Entries from a robot dataset
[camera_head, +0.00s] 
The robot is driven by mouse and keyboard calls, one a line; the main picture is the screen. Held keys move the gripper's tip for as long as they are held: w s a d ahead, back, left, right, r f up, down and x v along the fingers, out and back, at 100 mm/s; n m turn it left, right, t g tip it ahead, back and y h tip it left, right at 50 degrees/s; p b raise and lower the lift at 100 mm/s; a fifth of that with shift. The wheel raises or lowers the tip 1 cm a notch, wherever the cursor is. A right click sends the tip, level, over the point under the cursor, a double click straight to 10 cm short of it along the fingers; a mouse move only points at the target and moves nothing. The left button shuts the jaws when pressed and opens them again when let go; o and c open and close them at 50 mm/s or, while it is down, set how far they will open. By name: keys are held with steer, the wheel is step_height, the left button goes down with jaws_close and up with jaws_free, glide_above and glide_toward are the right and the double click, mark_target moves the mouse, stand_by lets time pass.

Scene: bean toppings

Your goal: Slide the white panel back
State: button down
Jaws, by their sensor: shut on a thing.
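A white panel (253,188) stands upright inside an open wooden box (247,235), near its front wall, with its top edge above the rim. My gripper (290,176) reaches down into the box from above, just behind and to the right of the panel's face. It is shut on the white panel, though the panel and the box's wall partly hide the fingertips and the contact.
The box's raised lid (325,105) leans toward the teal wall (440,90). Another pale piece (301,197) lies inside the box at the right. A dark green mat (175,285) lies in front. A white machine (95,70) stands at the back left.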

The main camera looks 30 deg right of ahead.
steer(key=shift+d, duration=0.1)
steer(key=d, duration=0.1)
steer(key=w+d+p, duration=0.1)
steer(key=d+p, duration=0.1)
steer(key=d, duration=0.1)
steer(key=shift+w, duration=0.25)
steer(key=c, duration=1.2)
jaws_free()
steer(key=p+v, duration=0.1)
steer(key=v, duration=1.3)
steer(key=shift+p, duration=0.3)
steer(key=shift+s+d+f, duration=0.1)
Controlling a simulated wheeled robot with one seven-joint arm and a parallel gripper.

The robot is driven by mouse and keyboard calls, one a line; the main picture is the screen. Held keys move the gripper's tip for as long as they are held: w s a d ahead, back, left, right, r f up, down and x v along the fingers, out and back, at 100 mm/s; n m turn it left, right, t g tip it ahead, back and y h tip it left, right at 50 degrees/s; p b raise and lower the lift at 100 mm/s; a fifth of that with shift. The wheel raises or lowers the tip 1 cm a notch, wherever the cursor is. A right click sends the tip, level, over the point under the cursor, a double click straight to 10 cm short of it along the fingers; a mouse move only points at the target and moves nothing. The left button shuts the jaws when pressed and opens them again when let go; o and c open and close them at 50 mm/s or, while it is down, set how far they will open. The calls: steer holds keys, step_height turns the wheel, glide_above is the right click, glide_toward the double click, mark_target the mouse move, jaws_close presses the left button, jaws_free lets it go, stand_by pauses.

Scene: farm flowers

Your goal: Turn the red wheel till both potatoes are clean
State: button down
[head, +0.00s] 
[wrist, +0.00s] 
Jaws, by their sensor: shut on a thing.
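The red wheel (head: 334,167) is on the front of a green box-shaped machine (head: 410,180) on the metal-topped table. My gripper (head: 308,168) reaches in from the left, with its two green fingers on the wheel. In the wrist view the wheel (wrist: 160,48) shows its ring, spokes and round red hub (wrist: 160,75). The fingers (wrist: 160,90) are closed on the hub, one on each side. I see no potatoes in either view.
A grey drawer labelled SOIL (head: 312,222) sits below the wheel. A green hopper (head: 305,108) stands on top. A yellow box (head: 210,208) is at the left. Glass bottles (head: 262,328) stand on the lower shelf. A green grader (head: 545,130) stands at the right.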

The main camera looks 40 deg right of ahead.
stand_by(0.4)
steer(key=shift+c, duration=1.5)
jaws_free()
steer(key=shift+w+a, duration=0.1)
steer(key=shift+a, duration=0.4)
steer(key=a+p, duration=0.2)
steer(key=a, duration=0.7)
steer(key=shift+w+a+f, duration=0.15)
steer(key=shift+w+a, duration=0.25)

### THE TASK
Extract all of the data above and output it character for character.

### RESPONSE TO THIS EXERCISE
[camera_head, +0.00s] 
The robot is driven by mouse and keyboard calls, one a line; the main picture is the screen. Held keys move the gripper's tip for as long as they are held: w s a d ahead, back, left, right, r f up, down and x v along the fingers, out and back, at 100 mm/s; n m turn it left, right, t g tip it ahead, back and y h tip it left, right at 50 degrees/s; p b raise and lower the lift at 100 mm/s; a fifth of that with shift. The wheel raises or lowers the tip 1 cm a notch, wherever the cursor is. A right click sends the tip, level, over the point under the cursor, a double click straight to 10 cm short of it along the fingers; a mouse move only points at the target and moves nothing. The left button shuts the jaws when pressed and opens them again when let go; o and c open and close them at 50 mm/s or, while it is down, set how far they will open. By name: keys are held with steer, the wheel is step_height, the left button goes down with jaws_close and up with jaws_free, glide_above and glide_toward are the right and the double click, mark_target moves the mouse, stand_by lets time pass.

Scene: bean toppings

Your goal: Slide the white panel back
State: button down
Jaws, by their sensor: shut on a thing.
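A white panel (253,188) stands upright inside an open wooden box (247,235), near its front wall, with its top edge above the rim. My gripper (290,176) reaches down into the box from above, just behind and to the right of the panel's face. It is shut on the white panel, though the panel and the box's wall partly hide the fingertips and the contact.
The box's raised lid (325,105) leans toward the teal wall (440,90). Another pale piece (301,197) lies inside the box at the right. A dark green mat (175,285) lies in front. A white machine (95,70) stands at the back left.

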The main camera looks 30 deg right of ahead.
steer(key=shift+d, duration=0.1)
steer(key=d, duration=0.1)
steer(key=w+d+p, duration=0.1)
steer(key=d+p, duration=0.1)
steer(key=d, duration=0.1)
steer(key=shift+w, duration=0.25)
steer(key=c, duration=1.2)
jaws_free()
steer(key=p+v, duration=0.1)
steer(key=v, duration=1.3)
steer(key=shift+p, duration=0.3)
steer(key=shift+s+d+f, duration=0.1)
Controlling a simulated wheeled robot with one seven-joint arm and a parallel gripper.

The robot is driven by mouse and keyboard calls, one a line; the main picture is the screen. Held keys move the gripper's tip for as long as they are held: w s a d ahead, back, left, right, r f up, down and x v along the fingers, out and back, at 100 mm/s; n m turn it left, right, t g tip it ahead, back and y h tip it left, right at 50 degrees/s; p b raise and lower the lift at 100 mm/s; a fifth of that with shift. The wheel raises or lowers the tip 1 cm a notch, wherever the cursor is. A right click sends the tip, level, over the point under the cursor, a double click straight to 10 cm short of it along the fingers; a mouse move only points at the target and moves nothing. The left button shuts the jaws when pressed and opens them again when let go; o and c open and close them at 50 mm/s or, while it is down, set how far they will open. The calls: steer holds keys, step_height turns the wheel, glide_above is the right click, glide_toward the double click, mark_target the mouse move, jaws_close presses the left button, jaws_free lets it go, stand_by pauses.

Scene: farm flowers

Your goal: Turn the red wheel till both potatoes are clean
State: button down
[head, +0.00s] 
[wrist, +0.00s] 
Jaws, by their sensor: shut on a thing.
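The red wheel (head: 334,167) is on the front of a green box-shaped machine (head: 410,180) on the metal-topped table. My gripper (head: 308,168) reaches in from the left, with its two green fingers on the wheel. In the wrist view the wheel (wrist: 160,48) shows its ring, spokes and round red hub (wrist: 160,75). The fingers (wrist: 160,90) are closed on the hub, one on each side. I see no potatoes in either view.
A grey drawer labelled SOIL (head: 312,222) sits below the wheel. A green hopper (head: 305,108) stands on top. A yellow box (head: 210,208) is at the left. Glass bottles (head: 262,328) stand on the lower shelf. A green grader (head: 545,130) stands at the right.

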The main camera looks 40 deg right of ahead.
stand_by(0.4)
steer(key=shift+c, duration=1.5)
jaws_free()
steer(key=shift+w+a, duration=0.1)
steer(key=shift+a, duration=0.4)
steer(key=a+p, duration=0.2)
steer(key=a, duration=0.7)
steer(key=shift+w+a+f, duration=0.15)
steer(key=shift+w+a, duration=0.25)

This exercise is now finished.